Dylan Francis Claire Bravener really loves cassette tapes. While playing bass in the punk band Life in Vacuum for a decade and touring all over the world, Bravener was collecting and swapping cassettes with other bands he met along the way. Since parting ways with LIV, he’s found a place in Death Party Playground, who’s single (“cassingle”) “Bright New” was 3 Nines’ first release. They’ve since released their first full tape, Bruce Willis’ Jog Mixtape.
“I wanted to be more involved in the community and kind of build a stronger music scene here,” Bravener said on why he started 3 Nines. The project officially launched July 1st, with Bravener putting about a month of hard work into it to get the first few tapes ready to go, which includes Sad Brad and the Crybabies’ Big Whiny Tunes 5 and Duff Thompson and the Full Grown Men’s self-titled tape.

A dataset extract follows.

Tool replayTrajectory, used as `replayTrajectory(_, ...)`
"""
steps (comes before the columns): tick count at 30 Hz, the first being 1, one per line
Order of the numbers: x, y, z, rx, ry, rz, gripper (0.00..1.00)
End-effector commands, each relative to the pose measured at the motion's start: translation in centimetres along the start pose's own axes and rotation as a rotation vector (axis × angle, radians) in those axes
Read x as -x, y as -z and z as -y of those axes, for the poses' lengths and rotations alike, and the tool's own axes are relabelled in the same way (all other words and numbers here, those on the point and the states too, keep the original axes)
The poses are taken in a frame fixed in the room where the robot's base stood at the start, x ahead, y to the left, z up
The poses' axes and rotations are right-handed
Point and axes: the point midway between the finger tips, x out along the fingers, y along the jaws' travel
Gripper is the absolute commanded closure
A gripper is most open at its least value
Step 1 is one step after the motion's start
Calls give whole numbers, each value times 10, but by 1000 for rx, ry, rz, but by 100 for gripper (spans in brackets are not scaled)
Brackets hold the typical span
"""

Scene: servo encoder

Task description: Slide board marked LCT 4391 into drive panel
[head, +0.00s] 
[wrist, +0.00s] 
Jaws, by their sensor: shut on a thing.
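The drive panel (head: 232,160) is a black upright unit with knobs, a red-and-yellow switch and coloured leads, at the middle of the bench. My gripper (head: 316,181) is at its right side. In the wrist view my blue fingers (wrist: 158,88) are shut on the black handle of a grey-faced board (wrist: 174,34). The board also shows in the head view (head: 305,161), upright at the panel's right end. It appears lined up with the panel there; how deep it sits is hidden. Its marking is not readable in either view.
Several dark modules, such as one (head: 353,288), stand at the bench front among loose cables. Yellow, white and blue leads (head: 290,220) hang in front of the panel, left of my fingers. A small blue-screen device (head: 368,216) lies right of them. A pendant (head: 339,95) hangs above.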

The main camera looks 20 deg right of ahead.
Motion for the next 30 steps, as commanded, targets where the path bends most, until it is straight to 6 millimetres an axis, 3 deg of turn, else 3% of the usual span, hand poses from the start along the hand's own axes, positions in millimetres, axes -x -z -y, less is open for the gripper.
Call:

Bravener has a studio setup in his basement, which looks like a graveyard of early 90s tech, except for the laptop. He’s got six cassette recorders stacked on top of each other, a few boom boxes hanging around, and some old walkmans waiting to be refurbished — he plans to sell them at shows, so no worries if you gave yours to a thrift store in 2002. And of course there are hundreds of cassettes, some blank in a variety of colours, others newly recorded with one of the six releases 3 Nines currently has out, and a tonne in Bravener’s personal collection.
He recently snagged someone’s old collection of about 200 cassettes for $20. He keeps the ones he likes, and the rest get repurposed, stripped of the original audio to be used for future 3 Nines work, along with the cases. The cover art of all these are scattered across a card table, waiting to be cut up and used in a collage Bravener’s working on.
Why cassettes? For Bravener, it’s a bit of an emotional attachment. Now in his late 20s, his first introduction to music was through cassette tapes. His childhood was too late for vinyl and a little too early for CDs. “It’s more my lifetime,” he said of tapes. Sifting through his current collection, I gushed over many old favourites, like the Backstreet Boys’ self titled debut and Much Dance Mix ‘94.
“I remember being 18 and throwing out my [old] cassettes, not knowing I was going to be in a punk band and be collecting them again,” Bravener said, echoing a regret similar to my parents’ generation over their long-gone vinyl collections.
Eventually, he wants to get into tape DJing with a couple of cassette decks, which is part of the motivation behind building up his own collection.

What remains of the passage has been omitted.